GIVEN REQUEST: Check every line of the material below for "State". Give the number of lines that have it, and only that.

#### EXERCISE MATERIAL ####

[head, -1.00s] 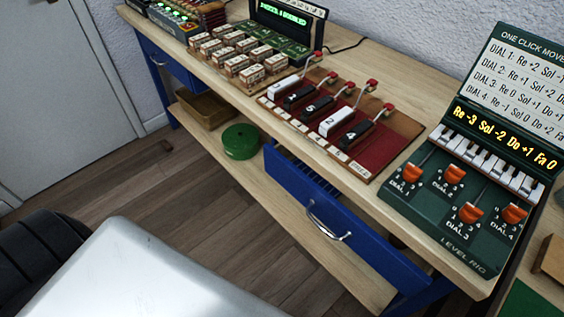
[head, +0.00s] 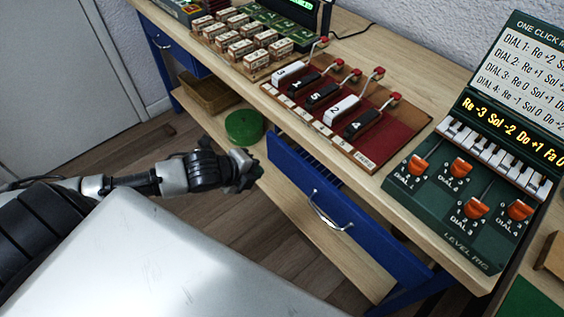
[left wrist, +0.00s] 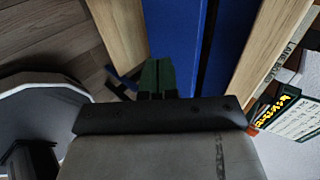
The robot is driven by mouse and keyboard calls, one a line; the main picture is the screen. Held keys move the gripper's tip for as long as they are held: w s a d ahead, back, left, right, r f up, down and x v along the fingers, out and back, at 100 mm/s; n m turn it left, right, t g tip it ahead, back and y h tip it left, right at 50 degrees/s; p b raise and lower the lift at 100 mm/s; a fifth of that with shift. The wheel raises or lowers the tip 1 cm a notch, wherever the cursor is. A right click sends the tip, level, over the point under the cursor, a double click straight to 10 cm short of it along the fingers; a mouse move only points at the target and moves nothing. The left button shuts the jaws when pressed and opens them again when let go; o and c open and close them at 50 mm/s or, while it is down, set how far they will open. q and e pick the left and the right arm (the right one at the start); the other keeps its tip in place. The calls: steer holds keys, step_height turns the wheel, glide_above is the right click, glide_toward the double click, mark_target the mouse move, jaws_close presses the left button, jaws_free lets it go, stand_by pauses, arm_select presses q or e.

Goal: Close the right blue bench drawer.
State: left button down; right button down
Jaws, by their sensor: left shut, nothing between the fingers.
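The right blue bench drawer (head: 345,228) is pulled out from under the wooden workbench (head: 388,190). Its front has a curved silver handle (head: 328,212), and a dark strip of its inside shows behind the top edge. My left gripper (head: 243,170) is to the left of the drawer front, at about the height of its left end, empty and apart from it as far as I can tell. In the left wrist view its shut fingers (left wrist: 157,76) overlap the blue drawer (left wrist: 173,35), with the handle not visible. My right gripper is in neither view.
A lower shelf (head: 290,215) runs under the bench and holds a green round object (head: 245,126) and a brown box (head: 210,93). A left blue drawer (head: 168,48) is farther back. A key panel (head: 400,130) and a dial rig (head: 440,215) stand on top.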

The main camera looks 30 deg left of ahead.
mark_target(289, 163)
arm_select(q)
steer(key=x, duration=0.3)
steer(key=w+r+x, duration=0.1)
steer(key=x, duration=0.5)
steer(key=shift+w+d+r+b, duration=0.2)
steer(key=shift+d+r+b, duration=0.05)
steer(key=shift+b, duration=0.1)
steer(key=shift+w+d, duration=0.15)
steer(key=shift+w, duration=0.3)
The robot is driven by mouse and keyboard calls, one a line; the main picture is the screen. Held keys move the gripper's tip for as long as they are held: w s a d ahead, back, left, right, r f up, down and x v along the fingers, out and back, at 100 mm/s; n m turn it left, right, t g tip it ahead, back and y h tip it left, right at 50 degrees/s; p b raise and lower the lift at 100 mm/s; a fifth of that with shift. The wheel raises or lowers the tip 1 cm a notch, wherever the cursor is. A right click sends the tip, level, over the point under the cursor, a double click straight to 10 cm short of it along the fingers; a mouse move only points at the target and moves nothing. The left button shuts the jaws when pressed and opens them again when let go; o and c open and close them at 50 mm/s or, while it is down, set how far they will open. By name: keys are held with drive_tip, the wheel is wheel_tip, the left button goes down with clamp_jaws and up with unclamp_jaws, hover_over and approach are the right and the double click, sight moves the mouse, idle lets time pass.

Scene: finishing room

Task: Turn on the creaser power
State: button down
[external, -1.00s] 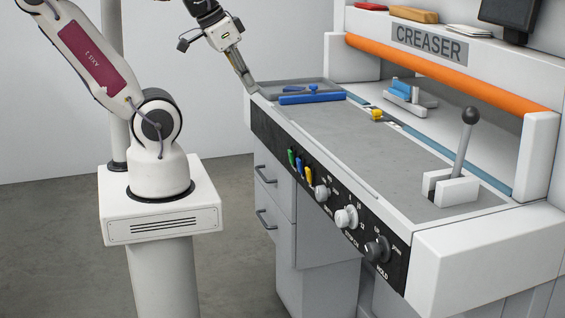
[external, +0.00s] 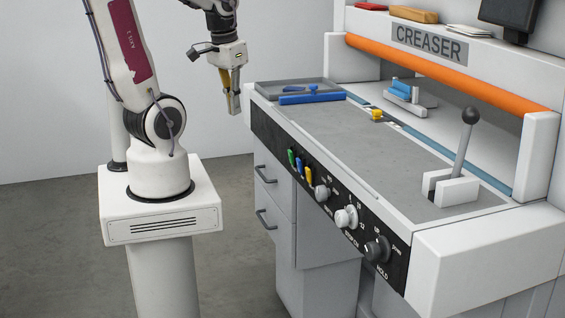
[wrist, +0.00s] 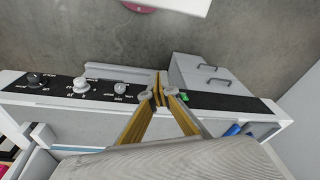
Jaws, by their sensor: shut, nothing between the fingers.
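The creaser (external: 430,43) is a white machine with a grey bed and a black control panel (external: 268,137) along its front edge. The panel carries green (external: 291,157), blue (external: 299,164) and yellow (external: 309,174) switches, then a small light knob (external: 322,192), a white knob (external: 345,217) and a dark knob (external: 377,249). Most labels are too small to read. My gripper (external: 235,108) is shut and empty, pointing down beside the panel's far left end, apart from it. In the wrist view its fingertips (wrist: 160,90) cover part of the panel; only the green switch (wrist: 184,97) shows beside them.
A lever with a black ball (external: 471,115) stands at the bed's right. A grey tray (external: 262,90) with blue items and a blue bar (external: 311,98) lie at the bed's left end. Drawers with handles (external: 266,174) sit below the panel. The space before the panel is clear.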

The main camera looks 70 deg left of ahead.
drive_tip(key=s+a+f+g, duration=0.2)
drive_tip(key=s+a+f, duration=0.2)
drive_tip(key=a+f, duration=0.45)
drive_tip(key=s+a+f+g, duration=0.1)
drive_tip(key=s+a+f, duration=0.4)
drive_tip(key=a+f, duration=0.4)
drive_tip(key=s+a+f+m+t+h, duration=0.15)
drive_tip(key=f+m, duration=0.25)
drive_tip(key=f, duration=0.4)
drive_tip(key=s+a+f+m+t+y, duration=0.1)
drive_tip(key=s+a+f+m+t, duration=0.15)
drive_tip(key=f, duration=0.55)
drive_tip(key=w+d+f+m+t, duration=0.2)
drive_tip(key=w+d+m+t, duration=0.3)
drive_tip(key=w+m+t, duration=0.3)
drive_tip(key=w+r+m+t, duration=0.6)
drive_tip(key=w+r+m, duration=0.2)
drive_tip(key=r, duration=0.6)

####
#### EXERCISE MATERIAL ####

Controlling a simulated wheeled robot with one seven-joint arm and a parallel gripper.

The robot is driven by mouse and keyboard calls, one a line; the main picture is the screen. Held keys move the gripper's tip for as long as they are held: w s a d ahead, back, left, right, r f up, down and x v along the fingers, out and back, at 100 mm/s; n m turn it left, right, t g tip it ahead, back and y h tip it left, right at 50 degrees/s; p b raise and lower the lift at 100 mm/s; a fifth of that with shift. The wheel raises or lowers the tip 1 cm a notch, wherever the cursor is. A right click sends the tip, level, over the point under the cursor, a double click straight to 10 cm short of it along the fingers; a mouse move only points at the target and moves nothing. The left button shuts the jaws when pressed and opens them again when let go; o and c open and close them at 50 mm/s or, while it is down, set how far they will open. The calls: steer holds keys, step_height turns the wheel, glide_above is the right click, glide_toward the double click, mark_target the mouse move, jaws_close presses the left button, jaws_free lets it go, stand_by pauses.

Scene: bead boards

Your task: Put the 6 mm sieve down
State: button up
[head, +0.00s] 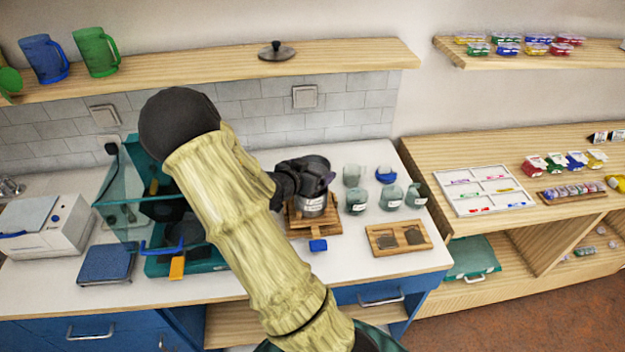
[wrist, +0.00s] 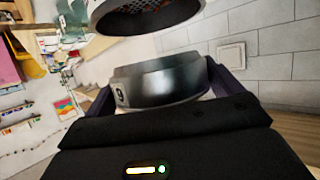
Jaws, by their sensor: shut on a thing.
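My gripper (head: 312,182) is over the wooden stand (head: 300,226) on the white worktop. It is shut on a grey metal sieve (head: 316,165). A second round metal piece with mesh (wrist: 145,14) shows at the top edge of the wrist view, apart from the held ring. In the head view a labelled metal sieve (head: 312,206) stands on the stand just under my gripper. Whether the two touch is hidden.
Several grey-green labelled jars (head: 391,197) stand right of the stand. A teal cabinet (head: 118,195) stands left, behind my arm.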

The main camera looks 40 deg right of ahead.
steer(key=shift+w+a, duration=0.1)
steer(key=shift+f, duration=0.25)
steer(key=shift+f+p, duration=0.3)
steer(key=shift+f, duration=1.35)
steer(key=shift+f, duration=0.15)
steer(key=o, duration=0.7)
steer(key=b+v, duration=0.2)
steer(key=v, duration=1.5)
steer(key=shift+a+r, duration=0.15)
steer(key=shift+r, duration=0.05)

####
#### EXERCISE MATERIAL ####

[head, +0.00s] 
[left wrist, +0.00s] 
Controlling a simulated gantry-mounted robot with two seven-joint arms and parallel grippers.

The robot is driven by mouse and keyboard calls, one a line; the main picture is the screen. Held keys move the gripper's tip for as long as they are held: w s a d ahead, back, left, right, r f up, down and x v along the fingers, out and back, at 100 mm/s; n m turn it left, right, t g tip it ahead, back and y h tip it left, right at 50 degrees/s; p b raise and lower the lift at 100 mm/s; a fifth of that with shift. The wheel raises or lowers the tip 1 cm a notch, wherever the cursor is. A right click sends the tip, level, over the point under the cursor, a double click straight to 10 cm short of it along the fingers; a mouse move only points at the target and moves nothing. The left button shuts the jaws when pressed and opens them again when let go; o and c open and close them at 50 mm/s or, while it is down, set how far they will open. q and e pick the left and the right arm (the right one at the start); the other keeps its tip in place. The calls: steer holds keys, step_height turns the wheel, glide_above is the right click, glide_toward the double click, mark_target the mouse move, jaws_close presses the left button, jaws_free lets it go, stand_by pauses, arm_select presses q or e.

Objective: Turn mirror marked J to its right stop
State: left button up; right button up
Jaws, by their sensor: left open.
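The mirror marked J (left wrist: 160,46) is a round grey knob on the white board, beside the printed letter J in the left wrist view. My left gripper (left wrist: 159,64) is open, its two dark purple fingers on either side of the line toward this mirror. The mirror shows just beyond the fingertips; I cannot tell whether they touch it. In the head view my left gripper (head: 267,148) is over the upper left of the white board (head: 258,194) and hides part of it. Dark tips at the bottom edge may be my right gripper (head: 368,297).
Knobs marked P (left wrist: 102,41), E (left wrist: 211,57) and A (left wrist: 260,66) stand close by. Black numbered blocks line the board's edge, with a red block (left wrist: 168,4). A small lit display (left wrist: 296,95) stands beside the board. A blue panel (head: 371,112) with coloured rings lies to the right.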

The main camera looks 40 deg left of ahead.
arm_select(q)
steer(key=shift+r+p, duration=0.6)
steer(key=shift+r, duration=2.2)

####

WORKED ANSWER: 4